Жорж Батай писал в эпоху, не слишком далеко отстоящую от нашей. Как и у нас, у него во взгляде было больше вещей непонятных, чем понятных. В его эпоху метафизика уже завершилась, но, в отличие от нас, он о ней еще что-то помнил. Ему что-то говорили о ней в юности, и он запомнил. Одним из тех, кто говорил, был русский эмигрант Лев Шестов. Батаю импонировал Шестов, его чувство юмора, и вместе они читали «Федона». Шестов помогал Батаю читать Платона с определенным мыслительным ударением: связка философии и смерти в устах Сократа — это не про удержание себя в разметках Блага перед лицом смерти, дабы войти в нее без страха. Это про вечное удержание философии перед лицом смерти, где и есть ее единственное место, через каковое удержание философия только и может должным образом размечаться и размечать [1].

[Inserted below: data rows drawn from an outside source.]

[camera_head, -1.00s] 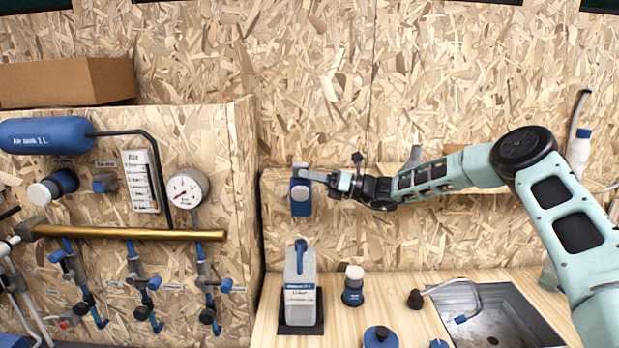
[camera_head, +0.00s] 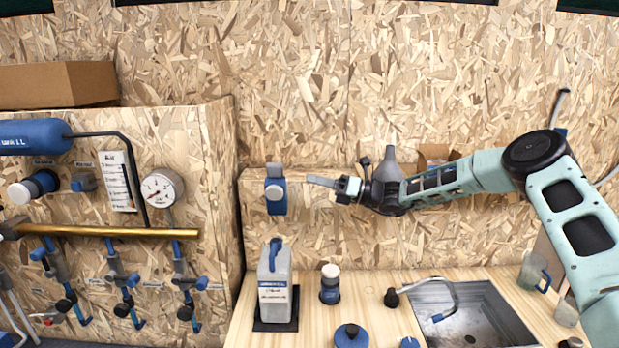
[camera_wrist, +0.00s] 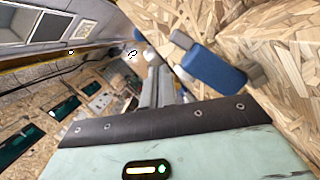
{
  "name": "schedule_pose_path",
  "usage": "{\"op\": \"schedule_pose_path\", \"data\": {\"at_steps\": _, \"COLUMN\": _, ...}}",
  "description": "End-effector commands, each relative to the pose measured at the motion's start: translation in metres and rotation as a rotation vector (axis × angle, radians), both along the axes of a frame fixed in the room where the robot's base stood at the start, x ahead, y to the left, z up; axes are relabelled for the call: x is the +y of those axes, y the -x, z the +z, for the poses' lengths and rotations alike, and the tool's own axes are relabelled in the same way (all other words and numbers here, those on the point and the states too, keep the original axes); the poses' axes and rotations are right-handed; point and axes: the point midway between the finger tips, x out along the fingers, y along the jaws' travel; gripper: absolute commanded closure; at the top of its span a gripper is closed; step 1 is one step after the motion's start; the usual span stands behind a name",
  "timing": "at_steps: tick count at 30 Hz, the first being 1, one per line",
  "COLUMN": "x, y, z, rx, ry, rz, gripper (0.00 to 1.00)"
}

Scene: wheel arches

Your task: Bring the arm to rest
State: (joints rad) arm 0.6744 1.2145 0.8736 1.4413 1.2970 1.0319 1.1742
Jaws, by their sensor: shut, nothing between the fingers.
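My gripper (camera_head: 322,182) is at the end of my pale green arm, in front of the chipboard wall in the middle of the head view. Its fingers are shut and empty, pointing left. A blue and grey wall device (camera_head: 276,190) is just left of the fingertips, with a small gap between them. In the wrist view, the fingers (camera_wrist: 158,85) show beyond the dark edge of my wrist, and the blue device (camera_wrist: 213,78) is to their right, apart from them.
Below stand a grey canister (camera_head: 274,285), a dark bottle with a white cap (camera_head: 330,284) and a sink (camera_head: 478,315). A grey funnel (camera_head: 389,170) and a cardboard box (camera_head: 437,155) are behind my arm. A pipe panel with a gauge (camera_head: 161,191) is at left.

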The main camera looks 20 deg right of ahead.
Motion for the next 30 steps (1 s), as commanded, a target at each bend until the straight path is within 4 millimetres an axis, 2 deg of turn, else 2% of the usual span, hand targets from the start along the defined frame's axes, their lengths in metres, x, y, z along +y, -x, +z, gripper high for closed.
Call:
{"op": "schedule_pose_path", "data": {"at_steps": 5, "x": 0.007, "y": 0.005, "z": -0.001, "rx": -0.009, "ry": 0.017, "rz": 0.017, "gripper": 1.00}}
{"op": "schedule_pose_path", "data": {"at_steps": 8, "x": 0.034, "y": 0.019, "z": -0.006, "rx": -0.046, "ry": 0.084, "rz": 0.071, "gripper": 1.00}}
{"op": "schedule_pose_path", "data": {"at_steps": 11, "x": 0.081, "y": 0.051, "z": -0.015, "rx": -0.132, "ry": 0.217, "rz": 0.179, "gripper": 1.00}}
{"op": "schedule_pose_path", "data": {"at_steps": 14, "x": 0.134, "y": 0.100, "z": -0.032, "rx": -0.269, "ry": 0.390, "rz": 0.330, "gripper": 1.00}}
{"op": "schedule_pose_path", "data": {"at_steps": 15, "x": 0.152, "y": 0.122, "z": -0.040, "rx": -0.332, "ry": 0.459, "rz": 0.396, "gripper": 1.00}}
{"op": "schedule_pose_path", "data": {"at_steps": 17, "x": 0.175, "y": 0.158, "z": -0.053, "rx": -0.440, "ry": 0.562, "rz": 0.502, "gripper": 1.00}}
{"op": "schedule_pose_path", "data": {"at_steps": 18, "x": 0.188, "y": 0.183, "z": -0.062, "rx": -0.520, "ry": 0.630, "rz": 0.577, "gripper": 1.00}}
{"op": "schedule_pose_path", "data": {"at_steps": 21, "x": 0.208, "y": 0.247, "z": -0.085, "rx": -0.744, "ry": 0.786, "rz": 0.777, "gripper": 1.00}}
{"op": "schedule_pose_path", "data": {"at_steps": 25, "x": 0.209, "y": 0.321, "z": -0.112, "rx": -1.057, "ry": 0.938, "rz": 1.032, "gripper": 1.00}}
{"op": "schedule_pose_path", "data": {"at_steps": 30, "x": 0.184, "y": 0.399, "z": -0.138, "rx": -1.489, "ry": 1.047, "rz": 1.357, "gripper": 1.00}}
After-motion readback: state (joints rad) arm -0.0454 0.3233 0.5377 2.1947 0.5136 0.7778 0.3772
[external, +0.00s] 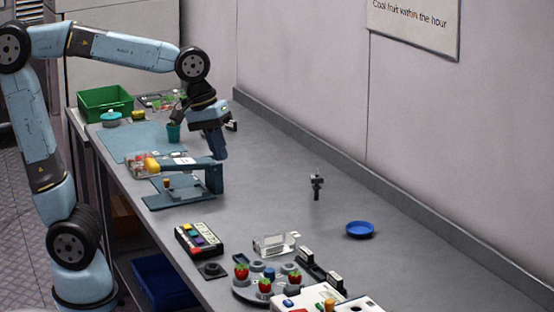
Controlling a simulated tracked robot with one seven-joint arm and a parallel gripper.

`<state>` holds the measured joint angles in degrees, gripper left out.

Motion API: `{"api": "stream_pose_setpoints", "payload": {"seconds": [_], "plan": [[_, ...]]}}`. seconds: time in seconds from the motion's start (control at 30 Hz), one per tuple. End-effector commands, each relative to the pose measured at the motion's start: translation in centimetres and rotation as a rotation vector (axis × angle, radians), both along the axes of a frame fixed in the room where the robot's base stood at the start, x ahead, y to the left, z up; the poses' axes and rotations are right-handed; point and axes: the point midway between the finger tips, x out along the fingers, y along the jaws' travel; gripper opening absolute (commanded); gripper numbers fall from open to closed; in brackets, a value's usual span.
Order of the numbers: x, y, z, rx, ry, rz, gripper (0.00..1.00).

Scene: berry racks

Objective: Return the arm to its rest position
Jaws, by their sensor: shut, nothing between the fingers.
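My arm rises from its base at the lower left of the external view, bends over at the top and reaches across the table's far part. My gripper (221,152) hangs at the end of the arm, pointing down. It is shut, with nothing seen in it. Its tips appear just above or behind a blue stand (213,180); I cannot tell whether they touch it. A teal cup (173,132) stands to the left of the wrist.
A green crate (105,102) stands at the far left. A button box (198,240), a round holder with strawberries (240,288) and a blue dish (360,230) are nearer. A small dark upright fixture (317,186) stands mid-table. The table's right middle is mostly clear, with a wall behind.

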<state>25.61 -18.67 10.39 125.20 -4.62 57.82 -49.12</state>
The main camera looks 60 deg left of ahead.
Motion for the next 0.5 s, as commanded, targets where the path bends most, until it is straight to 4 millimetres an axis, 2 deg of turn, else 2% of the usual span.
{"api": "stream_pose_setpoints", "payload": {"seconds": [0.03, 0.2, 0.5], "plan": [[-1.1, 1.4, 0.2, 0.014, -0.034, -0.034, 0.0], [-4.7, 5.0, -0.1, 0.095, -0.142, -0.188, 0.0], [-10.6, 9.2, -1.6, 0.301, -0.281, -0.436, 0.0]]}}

Мы знаем, что такое непонятные вещи. Вещи становятся непонятными, когда о них много и настойчиво, перебивая собеседников, говорят с экрана. Об этом пишет и Батай: «Если по ту сторону политического действия ничего нет, человеческое алкание припадает лишь к пустоте» [2]. Это и есть непонятное, не ставшее понятным со времен Батая. Когда непонятные вещи продолжаются и продолжаются, а мы делаем вид, что умеем с ними работать, ссылаясь на нестабильный курс акций или иррациональную, почти животную природу агрессивного фундаментализма, мы чахнем. «Моноцефальное общество происходит из свободной игры естественных человеческих законов, но каждый раз, поскольку оно есть вторичное образование, оно представляет собой атрофию (une atrophie) и стерильность удручающего существования» [3]. Άτροφία — это отсутствие кормления, когда срезаемый поток еды выделяется из слабого тела, также нуждающегося в кормлении, и так далее; это отсутствие Кормилицы. Эдип отключен от Иокасты как матери и переподключен к ней в ореоле власти, на царском ложе. Теперь она только расходует его силы. Теперь это политика и слова, слова любви, которых требует жена и не требует мать, это слова дружбы, какими пишутся нарушаемые мирные договоры, и слова угрозы, обращаемые с высоких трибун к террористам, которые никогда их не услышат. Чтобы вырваться отсюда, Эдипу нужна трагедия, которая оставила бы его в радикальном одиночестве неуместности, но и в странном сообществе со своим преступлением и через него с поджидающими его в своей роще Евменидами. С ними он встречается в смерти.

Трагедия, как ее мыслит Батай, действует сразу в двух направлениях. С одной стороны, выход в пространство трагедии означает принятие непонимаемости мира, сознавание в собственном незнании, когда ужаса и безумия так много, что проще выколоть глаза; это означает неуместность среди тех, кто «понимает» и «работает». С другой, это возможность нового единения («Жизнь требует от людей единения, а единятся люди только либо вождем, либо трагедией» [4]), новой сборки, внутри которой этот непонятный мир незнанием постигается. Человек трагедии «знает, что пребывает во власти абсурда человеческих отношений, во власти абсурда природы, но сам утверждает ту самую реальность, которая не оставляет ему другого выхода, кроме преступления» [5]. Преступление здесь это не преступление революционера или палача, здесь нет прямого политического действия; это элемент внутреннего опыта, про который Бланшо говорит, что он «открывает в завершенном бытии ничтожный зазор, сквозь который все, что есть, внезапно исторгается и выплескивается — силой вырвавшейся на свободу иступленной избыточности» [6]. Преступление дает место трагедии, которая сама является неуместным местом, зазором.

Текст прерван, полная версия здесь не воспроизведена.